Written problem:
Copy out the lines that include the word "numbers".

|---|

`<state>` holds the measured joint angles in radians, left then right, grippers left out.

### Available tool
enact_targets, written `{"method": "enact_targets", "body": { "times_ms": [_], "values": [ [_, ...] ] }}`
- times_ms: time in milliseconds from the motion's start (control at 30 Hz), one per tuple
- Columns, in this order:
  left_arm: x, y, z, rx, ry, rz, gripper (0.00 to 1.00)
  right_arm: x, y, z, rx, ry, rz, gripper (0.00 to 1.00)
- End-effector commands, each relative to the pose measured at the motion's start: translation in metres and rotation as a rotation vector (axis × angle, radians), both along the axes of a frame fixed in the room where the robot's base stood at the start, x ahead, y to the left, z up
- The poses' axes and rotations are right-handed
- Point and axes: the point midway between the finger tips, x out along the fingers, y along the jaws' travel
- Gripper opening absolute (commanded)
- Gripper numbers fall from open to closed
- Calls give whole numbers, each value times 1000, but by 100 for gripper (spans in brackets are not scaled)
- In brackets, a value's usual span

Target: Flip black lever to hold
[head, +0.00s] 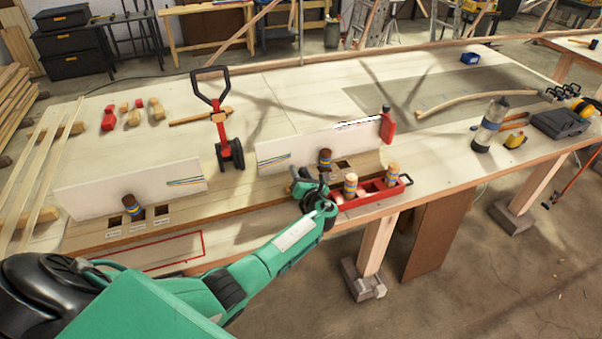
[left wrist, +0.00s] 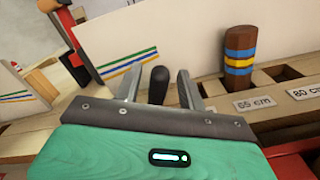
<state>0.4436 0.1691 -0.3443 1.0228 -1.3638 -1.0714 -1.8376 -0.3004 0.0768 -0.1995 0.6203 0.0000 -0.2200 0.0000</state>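A black lever (left wrist: 158,85) with a rounded top stands between the two fingers of my left gripper (left wrist: 157,88) in the left wrist view. The fingers are apart, with gaps on both sides of the lever. In the head view my left gripper (head: 318,182) is at the front edge of the right-hand wooden fixture, and I cannot make out the lever clearly there. A brown peg with blue and yellow bands (left wrist: 240,55) stands in a slot to the right, behind a "65 cm" label (left wrist: 254,103). My right gripper is not in view.
A red tray (head: 402,184) with pegs stands close right of my left gripper. A white upright board (head: 290,150) stands behind it. A red tool with a black handle (head: 218,120) stands farther left. A bottle (head: 488,125) and a black case (head: 560,122) are at the right.

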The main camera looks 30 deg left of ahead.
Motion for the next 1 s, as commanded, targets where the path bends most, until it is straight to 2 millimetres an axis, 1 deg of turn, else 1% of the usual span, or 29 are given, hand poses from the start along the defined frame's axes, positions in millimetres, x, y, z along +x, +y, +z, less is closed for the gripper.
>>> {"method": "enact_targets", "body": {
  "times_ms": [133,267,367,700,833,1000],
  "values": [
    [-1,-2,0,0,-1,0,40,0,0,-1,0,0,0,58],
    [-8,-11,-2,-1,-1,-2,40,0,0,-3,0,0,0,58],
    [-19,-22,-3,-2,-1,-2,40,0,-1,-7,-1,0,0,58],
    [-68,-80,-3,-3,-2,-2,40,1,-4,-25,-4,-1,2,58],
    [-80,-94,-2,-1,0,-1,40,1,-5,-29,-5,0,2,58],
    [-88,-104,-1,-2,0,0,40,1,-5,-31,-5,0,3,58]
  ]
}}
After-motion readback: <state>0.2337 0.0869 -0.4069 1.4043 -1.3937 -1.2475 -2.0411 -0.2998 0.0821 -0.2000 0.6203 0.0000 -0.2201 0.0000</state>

|---|

Answer to the problem:
- Gripper numbers fall from open to closed
- Calls give whole numbers, each value times 1000, but by 100 for gripper (spans in brackets are not scaled)

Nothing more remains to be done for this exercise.